Les raisons d'espérer de DCNS

Outre un effort sur le prix, les Français ont également axé leur offre sur la formation des équipages, que n'assure pas la marine allemande. Un des points faibles de l'offre de TKMS. C'est d'ailleurs l'une des mauvaises surprises de la visite de la DSTA à Eckenförde au centre de formation de la marine allemande en août dernier.

Mais surtout, la France s'est engagée à partager avec Singapour une base de données sur la discrétion acoustique des marines étrangères, les fameuses oreilles d'or. Une expérience acquise par la France grâce aux patrouilles des sous-marins nucléaires d'attaque (SNA). Un atout que ne peut d'ailleurs pas proposer la marine allemande, qui n'a pas ce degré de performance.

Des succès français à Singapour

Enfin, le délégué général pour l'armement, Laurent Collet-Billon, a confirmé dans un courrier adressé à son homologue singapourien  tous les transferts de technologies consentis dans le cadre de cet appel d'offres. Un courrier qui est arrivé à la DSTA peu avant le voyage du Premier ministre singapourien. "Nous avons fait tout ce qui était possible de faire pour renverser la tendance", explique-t-on à La Tribune. Après la visite à Paris de Lee Hsien Loong, Singapour donnera-t-il sa chance dans les prochains jours à DCNS ?
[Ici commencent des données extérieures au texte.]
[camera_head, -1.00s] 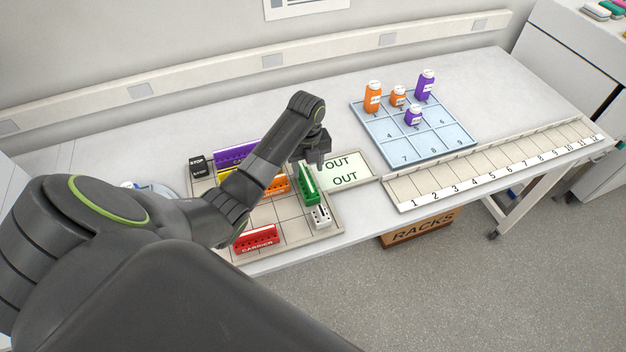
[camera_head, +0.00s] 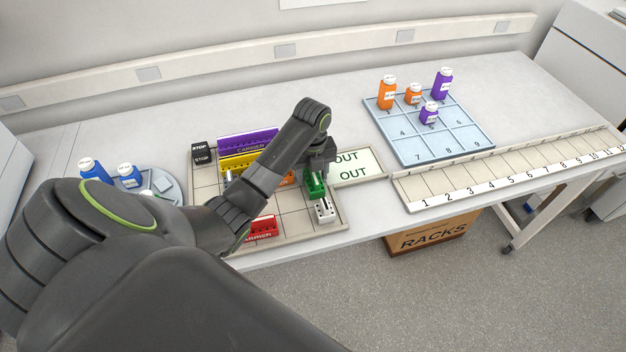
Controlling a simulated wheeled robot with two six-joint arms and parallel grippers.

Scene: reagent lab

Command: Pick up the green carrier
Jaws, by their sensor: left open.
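The green carrier (camera_head: 317,188) stands on the gridded tray (camera_head: 293,236), near its right side, just left of the OUT sign. My left gripper (camera_head: 316,172) is directly over the green carrier, pointing down, with its fingers at the carrier's top. It is open, and the gripper hides the carrier's far part. Whether the fingers touch the carrier cannot be told. My right gripper is not in view.
A white piece (camera_head: 325,211) stands right in front of the green carrier. Purple (camera_head: 248,143), yellow (camera_head: 238,162) and red (camera_head: 263,228) carriers share the tray. The OUT panel (camera_head: 352,166) lies to the right, before a blue numbered tray (camera_head: 420,151) with bottles.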

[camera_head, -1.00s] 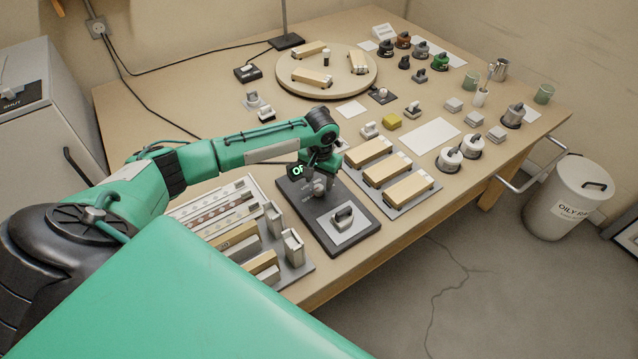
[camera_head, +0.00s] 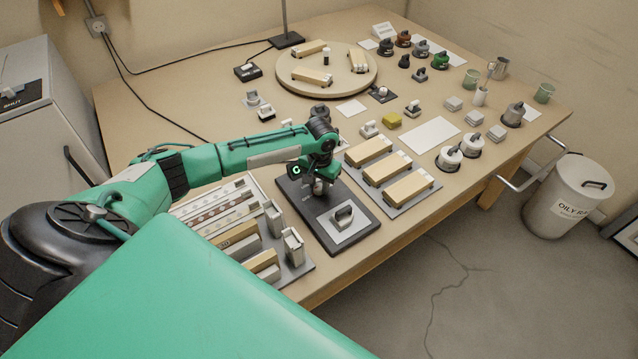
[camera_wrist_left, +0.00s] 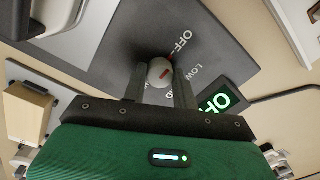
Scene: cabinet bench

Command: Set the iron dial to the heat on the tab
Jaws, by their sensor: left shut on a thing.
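The dial knob is a small light round knob (camera_wrist_left: 160,72) with a red mark, on a dark panel (camera_head: 296,208). My left gripper (camera_head: 318,184) stands over the panel and is shut on the knob, a finger on each side in the wrist view. White lettering reading OFF and LOW shows on the panel by the knob. A red line shows near OFF. A small black display (camera_wrist_left: 228,96) with glowing pale green letters is partly covered by my gripper, so its full word cannot be read. My right gripper is not in view.
A grey handle on a pale plate (camera_head: 343,218) sits at the panel's near end. A tray with wood-topped blocks (camera_head: 410,187) stands right of it, and a rack of strips and blocks (camera_head: 218,208) left. A round turntable (camera_head: 345,88) is at the back.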

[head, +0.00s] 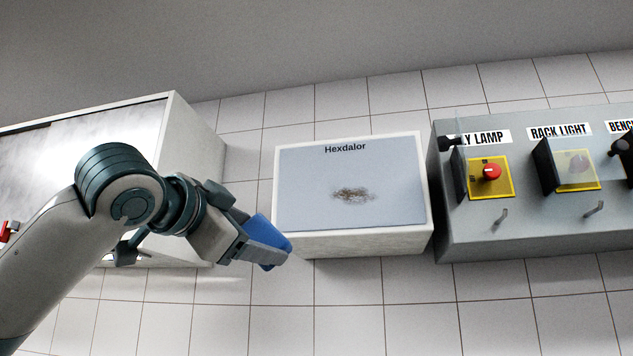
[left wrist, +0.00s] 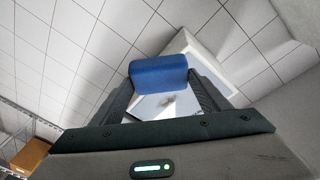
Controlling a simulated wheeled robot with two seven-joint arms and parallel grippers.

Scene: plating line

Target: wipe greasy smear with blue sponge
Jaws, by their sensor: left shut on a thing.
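The greasy smear (head: 352,194) is a brown smudge near the middle of a grey-blue panel (head: 310,210) labelled "Hexdalor". My left gripper (head: 272,248) is shut on the blue sponge (head: 266,232), just left of the panel's lower left corner. In the left wrist view the sponge (left wrist: 158,76) sits between the fingers. The panel (left wrist: 150,107) shows behind it there, with the smear (left wrist: 169,100) partly visible just below the sponge. The sponge appears apart from the smear. My right gripper is in neither view.
A grey switch box (head: 530,230) with covered switches, labelled "RACK LIGHT" among others, is right of the panel. A white cabinet (head: 190,150) is at the left, behind my left arm. The tiled wall below the panel is clear.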

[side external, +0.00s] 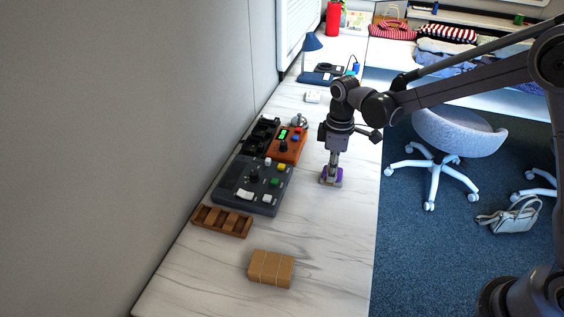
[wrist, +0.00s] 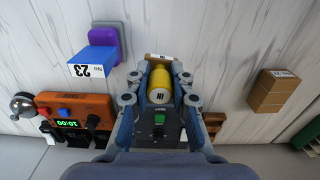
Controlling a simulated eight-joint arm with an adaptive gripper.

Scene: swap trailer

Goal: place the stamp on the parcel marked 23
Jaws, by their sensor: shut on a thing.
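My gripper (wrist: 159,80) is shut on a yellow cylinder marked "IN" (wrist: 160,85), apparently the stamp's handle; a small brown-and-white piece shows just past it. In the side view my gripper (side external: 332,170) points down, low over the bench. A blue block with a white "No 23" label (wrist: 92,62) shows left of my fingers in the wrist view, against a purple piece (wrist: 112,35). Purple also shows by my gripper in the side view (side external: 338,175). A brown cardboard parcel (side external: 271,268) lies apart at the front; its label in the wrist view (wrist: 268,98) is unreadable.
An orange box with a green display (side external: 288,145) and a dark grey button panel (side external: 255,185) stand along the wall side. A wooden rack (side external: 222,221) lies in front of them. The pale bench (side external: 330,235) is clear between my gripper and the cardboard parcel.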

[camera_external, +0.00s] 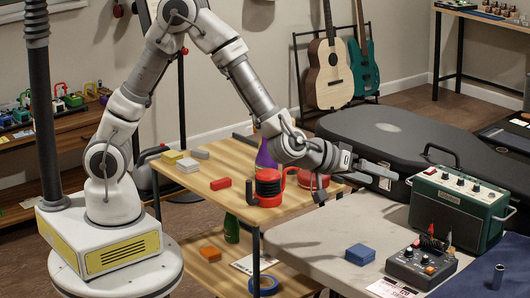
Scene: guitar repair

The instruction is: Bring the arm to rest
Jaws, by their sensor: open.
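My gripper (380,175) is open, with nothing visible between its fingers. It reaches right, held above the light grey table (310,242). In the picture its fingertips lie just left of a green amplifier (457,212); I cannot tell the true gap. My arm (250,92) rises from its white base, bends high at the elbow and slopes down to the right.
A blue block (360,254) and a grey pedal box (421,264) with knobs stand on the grey table. A wooden cart (222,152) holds blocks, a red mug (268,187) and a purple bottle. A black guitar case (385,138) lies behind. Two guitars stand at the wall.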

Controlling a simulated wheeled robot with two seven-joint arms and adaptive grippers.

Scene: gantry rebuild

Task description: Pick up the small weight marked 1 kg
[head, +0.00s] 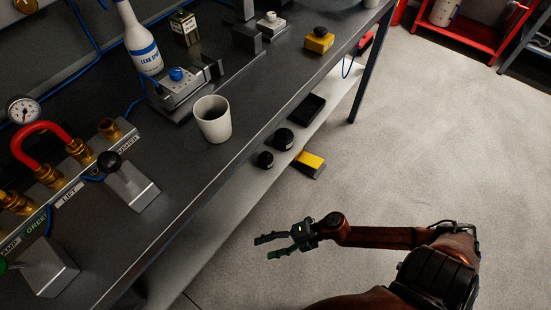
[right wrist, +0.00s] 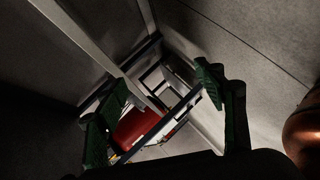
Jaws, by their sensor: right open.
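Two round black weights sit on the pale lower shelf of the bench in the head view: a larger one (head: 284,138) and a smaller one (head: 265,159) nearer to me. Their markings are too small to read, so I cannot tell which one says 1 kg. My right gripper (head: 265,248) is open and empty, pointing left, in front of the shelf and apart from both weights. In the right wrist view its green-padded fingers (right wrist: 160,103) stand apart, and no weight can be made out there. My left gripper is not in view.
The dark bench top (head: 185,185) overhangs part of the lower shelf (head: 222,205). A black tray (head: 303,116) and a yellow-and-grey object (head: 309,162) are near the weights. A white cup (head: 212,119) stands on the bench top. The concrete floor (head: 430,150) at right is clear.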

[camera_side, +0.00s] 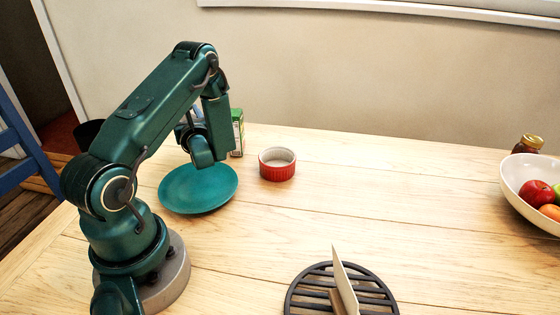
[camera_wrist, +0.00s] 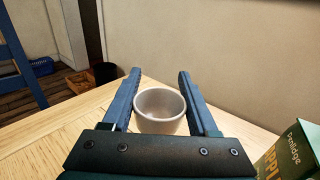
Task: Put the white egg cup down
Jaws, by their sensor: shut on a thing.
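The white egg cup (camera_wrist: 160,122) sits between the two blue fingers of my gripper (camera_wrist: 160,82) in the wrist view. The fingers are shut on it, one on each side. Its open rim faces up and it looks upright and empty. In the side view my own arm hides the cup and the fingertips, behind the far edge of the teal plate. I cannot tell whether the cup's base touches the table.
A teal plate (camera_side: 198,190) lies below my wrist. A green carton (camera_side: 238,133) and a red ramekin (camera_side: 278,164) stand close by. A black trivet (camera_side: 310,292) lies in front, a white fruit bowl (camera_side: 516,180) at right. The table's middle (camera_side: 400,200) is clear.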

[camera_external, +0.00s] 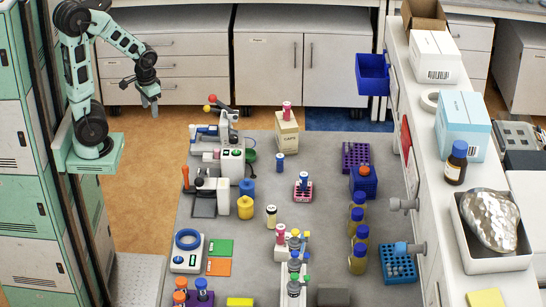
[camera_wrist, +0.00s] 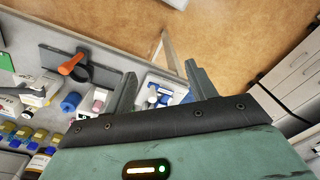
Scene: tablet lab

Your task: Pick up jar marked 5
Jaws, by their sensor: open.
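Several small capped jars stand on and around the grey table, and I cannot read a 5 on any of them. A cream jar with a dark cap (camera_external: 271,215) stands on the table middle. More jars (camera_external: 293,288) stand near the front. My gripper (camera_external: 150,102) is raised at the upper left, away from the jars. In the wrist view it (camera_wrist: 160,88) is open and empty.
The cardboard box marked CAPS (camera_external: 287,134) stands at the table's back. Lab devices (camera_external: 232,165) line the left side. Several yellow bottles (camera_external: 358,229) and a blue rack (camera_external: 397,267) stand on the right. A white counter (camera_external: 425,160) bounds the right. Floor at the back left is clear.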

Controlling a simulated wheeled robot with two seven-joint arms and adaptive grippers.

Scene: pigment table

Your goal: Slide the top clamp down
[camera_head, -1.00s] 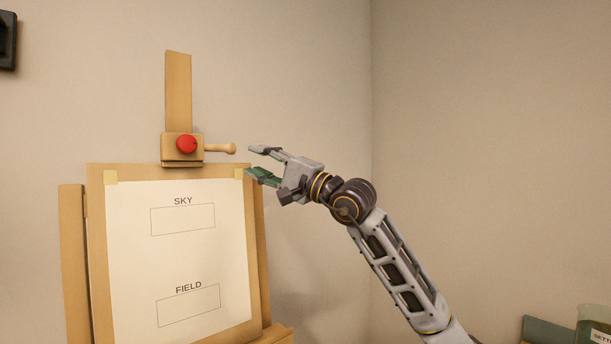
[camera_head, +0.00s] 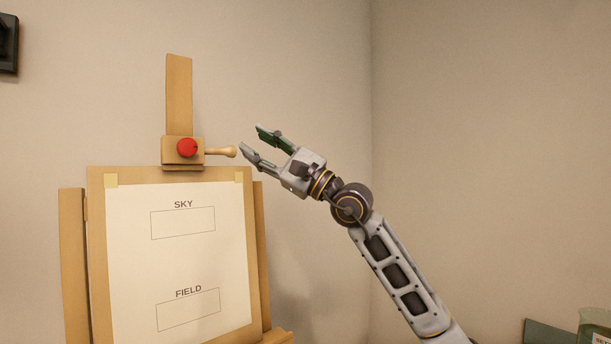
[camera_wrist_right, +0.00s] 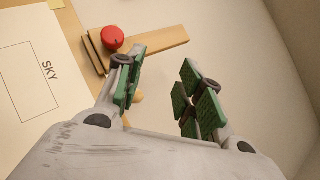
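The top clamp (camera_head: 170,158) is a wooden block with a red knob (camera_head: 187,147) and a wooden peg handle (camera_head: 222,152) pointing right. It sits on the easel's upright post (camera_head: 179,95), at the top edge of the board. In the right wrist view the clamp (camera_wrist_right: 96,50) and its red knob (camera_wrist_right: 113,38) are at upper left, beyond one finger. My right gripper (camera_head: 254,140) is open and empty, just right of the handle's end. Its green-padded fingers are spread apart (camera_wrist_right: 160,88). In the wrist view the handle is mostly hidden behind a finger. My left gripper is not in view.
The easel board (camera_head: 96,240) holds a taped white sheet (camera_head: 180,255) with boxes marked SKY and FIELD. A jar (camera_head: 596,326) stands at the lower right corner. A dark object (camera_head: 8,45) is on the wall at upper left.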

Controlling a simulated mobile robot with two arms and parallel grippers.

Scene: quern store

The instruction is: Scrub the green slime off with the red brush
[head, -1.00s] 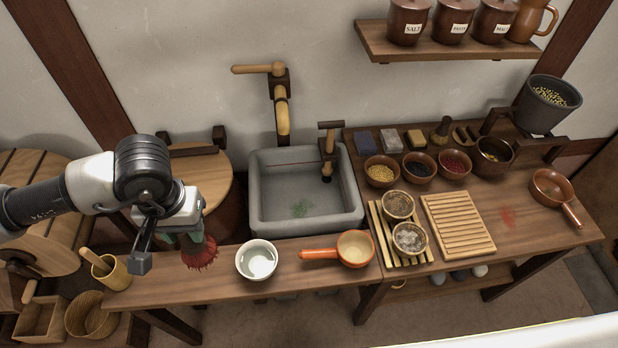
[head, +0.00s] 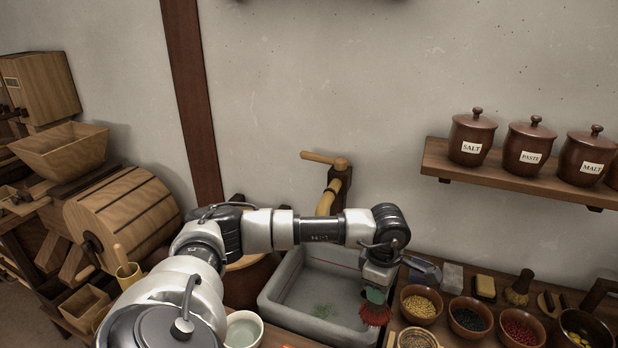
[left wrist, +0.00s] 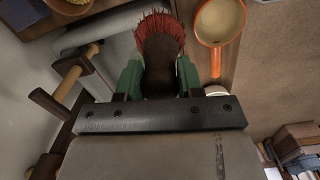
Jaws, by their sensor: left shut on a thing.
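My left gripper (head: 377,291) is shut on the red brush (head: 375,314), with the red bristles pointing down. The brush is to the right of the slime in the head view, by the sink's right side, apart from the slime. In the left wrist view the green finger pads of my left gripper (left wrist: 159,78) clasp the brush's dark brown handle, and its red bristles (left wrist: 158,24) show beyond. My right gripper is out of view.
Bowls of yellow grain (head: 420,303), dark seeds (head: 468,316) and red berries (head: 518,328) stand right of the brush. A wooden-handled tap (head: 329,196) rises behind the sink. A white bowl (head: 243,330) stands in front. An orange pan (left wrist: 218,25) shows in the wrist view.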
Enfin, la France a une crédibilité reconnue à Singapour, où elle a obtenu quelques succès. DCNS a récemment fourni à la marine de la ville-Etat six frégates fortement armées de la classe Formidable, un programme complexe comprenant un transfert de technologies qui a été rondement mené par le chantier naval tricolore. Des frégates dotées en outre du système de missile antimissile Aster 30. Le must de la technologie française. Le 16 septembre, Singapour a à nouveau choisi le missile Aster pour sa défense sol-air.